As Aikman sits down at a table in the Stadium Club, in front of a large glass window overlooking the field at Texas Stadium, the reality smacks everyone hard. This is it. The end of Troy Aikman, Quarterback.

"You watch and think your time will never come," he says. "Well, my time has come. Today, I announce my retirement from the National Football League and the Dallas Cowboys."

The only thing missing is an organ and some foreboding music.

"I know it's the right thing to do," he continues, staring out at a crowd filled with friends, teammates and other acquaintances. "I know because of health, the concussions, my back problems. It all took its toll. I knew it would be tough for me to go on this year. The competitor in me wanted to, but I can't. If I were single, maybe, but it's not just me. I'm OK with it, but I also know I can still play. All things considered, I know this is the right thing for me and my family."

Aikman reminisces for more than an hour. Using index cards to touch on topics, he nevertheless allows his emotions to guide his soliloquy. There were so many people, he says, and forgive him if he misses a few. He runs through a list, then another, and if he forgets anyone, no one notices. Everyone here is awed by the compassion he's showing, stunned by the sensitive side of an often stoic man.

He expends the most energy and tears exactly the way you'd expect, talking about the other two. Michael Irvin and Emmitt Smith. United, their team won three Super Bowls, three NFC championships and five consecutive NFC East titles. Much of Aikman's success, his gaudy accomplishments--90 wins in the '90s (the most in one decade by any quarterback), six Pro Bowls and a Super Bowl MVP--are byproducts of their relationship.

"We were always known as the triplets," Aikman says. His chiseled face is red and blotchy now, his hulking 6-foot-4, 220-pound frame less imposing. "I was very proud they called us that. It meant a lot to me. The way they went about their business. I told Emmitt I'd love more than anything to be on the field when he breaks Walter Payton's [all-time career rushing] record. I wish I could be there for you, Emmitt.

"My family will tell you how I feel about Michael. I have a hard time bringing up his name without getting emotional. When Michael left this football team, a big part of us was lost."

Aikman probably knew then that it was over, though he wasn't quite ready to call it a career. He shopped around recently, as you know. That's when it all came undone a little bit, when he realized there was less of a market out there for a battered 34-year-old signal caller than he initially expected. It was difficult watching him go through that process, watching him get shunned or turned away by several would-be suitors--his only option a seat in some broadcast booth.

That's where he'll be next season, talking about a game instead of influencing it.
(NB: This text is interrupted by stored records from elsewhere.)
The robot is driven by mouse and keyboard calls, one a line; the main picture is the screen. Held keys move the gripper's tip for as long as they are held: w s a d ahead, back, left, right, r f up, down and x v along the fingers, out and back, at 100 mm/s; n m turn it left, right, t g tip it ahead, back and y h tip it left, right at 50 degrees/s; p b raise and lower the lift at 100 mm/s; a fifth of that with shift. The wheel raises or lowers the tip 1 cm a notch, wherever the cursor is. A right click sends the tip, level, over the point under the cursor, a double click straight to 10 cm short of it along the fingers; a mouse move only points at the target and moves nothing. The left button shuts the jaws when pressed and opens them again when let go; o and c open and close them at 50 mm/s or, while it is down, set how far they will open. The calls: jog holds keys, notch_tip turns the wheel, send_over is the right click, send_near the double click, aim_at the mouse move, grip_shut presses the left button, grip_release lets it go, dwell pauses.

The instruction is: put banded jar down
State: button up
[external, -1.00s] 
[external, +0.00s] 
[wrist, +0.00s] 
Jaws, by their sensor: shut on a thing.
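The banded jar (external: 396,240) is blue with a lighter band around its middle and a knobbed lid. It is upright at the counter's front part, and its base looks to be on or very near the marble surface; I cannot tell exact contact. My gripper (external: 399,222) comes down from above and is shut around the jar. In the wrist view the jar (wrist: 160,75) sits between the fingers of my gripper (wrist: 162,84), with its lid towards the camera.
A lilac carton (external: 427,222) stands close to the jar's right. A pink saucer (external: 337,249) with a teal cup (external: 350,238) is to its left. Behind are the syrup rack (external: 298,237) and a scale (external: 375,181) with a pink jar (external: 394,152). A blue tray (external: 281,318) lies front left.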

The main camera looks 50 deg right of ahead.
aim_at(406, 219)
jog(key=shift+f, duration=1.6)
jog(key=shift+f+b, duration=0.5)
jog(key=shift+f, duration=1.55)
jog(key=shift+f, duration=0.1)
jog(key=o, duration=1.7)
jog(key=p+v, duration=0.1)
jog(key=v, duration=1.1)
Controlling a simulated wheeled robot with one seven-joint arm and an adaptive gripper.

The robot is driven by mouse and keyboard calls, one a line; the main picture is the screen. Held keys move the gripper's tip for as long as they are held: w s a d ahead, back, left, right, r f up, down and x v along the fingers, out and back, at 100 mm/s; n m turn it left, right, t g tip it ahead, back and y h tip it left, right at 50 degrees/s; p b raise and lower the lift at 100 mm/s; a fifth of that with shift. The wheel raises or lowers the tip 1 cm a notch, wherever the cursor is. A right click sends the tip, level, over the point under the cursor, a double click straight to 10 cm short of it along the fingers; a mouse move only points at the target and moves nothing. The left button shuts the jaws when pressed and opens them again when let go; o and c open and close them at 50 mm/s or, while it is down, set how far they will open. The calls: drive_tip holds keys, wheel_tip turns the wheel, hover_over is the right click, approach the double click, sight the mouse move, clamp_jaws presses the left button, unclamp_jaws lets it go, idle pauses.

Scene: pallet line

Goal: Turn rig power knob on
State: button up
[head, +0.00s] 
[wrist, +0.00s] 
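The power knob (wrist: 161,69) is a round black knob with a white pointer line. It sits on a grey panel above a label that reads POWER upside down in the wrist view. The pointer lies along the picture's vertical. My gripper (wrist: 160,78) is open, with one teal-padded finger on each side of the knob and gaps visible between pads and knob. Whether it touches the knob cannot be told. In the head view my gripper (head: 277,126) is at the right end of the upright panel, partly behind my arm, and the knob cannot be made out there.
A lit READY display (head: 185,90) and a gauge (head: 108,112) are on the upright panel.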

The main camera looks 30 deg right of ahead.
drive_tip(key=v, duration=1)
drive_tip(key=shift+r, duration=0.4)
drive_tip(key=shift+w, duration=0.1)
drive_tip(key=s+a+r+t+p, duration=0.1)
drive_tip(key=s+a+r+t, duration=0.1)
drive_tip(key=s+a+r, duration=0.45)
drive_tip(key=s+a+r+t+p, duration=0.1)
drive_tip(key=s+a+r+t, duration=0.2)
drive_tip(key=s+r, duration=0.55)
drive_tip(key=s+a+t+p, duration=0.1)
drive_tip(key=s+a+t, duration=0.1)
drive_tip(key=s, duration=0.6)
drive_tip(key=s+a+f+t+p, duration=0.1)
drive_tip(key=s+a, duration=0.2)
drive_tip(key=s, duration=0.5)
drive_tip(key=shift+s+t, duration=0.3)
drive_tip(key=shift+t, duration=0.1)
Expect an official announcement soon, he says. Did it for his daughter Rachel, for his wife, Rhonda, and for the child they're expecting, he says.
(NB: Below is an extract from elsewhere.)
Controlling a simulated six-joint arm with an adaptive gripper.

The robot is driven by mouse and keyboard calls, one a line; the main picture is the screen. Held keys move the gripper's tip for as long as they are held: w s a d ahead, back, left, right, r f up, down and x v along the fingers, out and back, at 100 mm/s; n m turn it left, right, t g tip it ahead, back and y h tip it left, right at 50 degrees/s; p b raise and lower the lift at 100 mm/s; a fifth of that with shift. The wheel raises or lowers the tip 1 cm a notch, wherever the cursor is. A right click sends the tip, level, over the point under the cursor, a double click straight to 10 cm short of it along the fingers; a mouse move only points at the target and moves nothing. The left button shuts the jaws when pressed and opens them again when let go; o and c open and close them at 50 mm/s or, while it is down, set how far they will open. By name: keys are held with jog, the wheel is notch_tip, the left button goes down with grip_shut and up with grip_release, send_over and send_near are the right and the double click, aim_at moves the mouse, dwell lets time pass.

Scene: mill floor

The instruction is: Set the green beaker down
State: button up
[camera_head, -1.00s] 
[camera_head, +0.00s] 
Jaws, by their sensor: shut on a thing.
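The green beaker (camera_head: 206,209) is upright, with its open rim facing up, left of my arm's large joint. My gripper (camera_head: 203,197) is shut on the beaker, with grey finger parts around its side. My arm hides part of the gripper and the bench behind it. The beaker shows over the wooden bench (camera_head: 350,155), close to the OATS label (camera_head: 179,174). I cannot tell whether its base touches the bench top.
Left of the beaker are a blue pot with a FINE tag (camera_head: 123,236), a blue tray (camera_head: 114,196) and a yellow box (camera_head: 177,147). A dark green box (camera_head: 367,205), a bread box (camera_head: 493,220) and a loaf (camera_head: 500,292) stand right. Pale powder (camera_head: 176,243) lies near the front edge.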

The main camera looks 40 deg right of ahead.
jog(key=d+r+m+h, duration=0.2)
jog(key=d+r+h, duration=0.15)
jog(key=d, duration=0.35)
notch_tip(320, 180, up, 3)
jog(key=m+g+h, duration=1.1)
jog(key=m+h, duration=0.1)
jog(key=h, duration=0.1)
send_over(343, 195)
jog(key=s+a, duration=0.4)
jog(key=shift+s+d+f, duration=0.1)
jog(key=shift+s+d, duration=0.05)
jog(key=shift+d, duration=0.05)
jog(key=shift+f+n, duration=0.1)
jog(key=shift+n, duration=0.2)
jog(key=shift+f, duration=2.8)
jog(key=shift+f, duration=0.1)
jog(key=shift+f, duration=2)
What Aikman doesn't have to say is how tough this is for him. And for everyone else.

"I believe Troy has made our lives better and more meaningful," says Jerry Jones, seated to the right of a man who just a few years earlier was considered the franchise. "It's hard to put into words what a man who has won three Super Bowls means to us, whether you're a player or a journalist or a fan. He restored our faith that athletes can be heroes."

Even if you hated Troy Aikman, even if he caused you as much pain as he affected joy in the hearts of Pokes fans, you understood his greatness and respected his grit. You associated him with the Cowboys, with football, with loyalty, and so it stood to reason that his retirement would come on the heels of another Super Bowl victory, not a 5-11 blemish and a slew of injuries.

There's no closure this way. There can't be for anyone, least of all you. Aikman was yours, as distinctly Dallas as Reunion Tower, and you were proud of him.

It's not right. The hero didn't get his final day, and he never will. To a certain extent, neither will you. All you get is this hollow feeling spawned from an idea of what should have been and a hatred for a reality that doesn't measure up.

When Jones and the brain trust unceremoniously kicked Aikman to the curb a month ago, Emmitt struggled to understand. "I would have written a happy ending," he said then. "You know, most stories about Cowboys have happy endings."

Most. That's the shame of a day like this.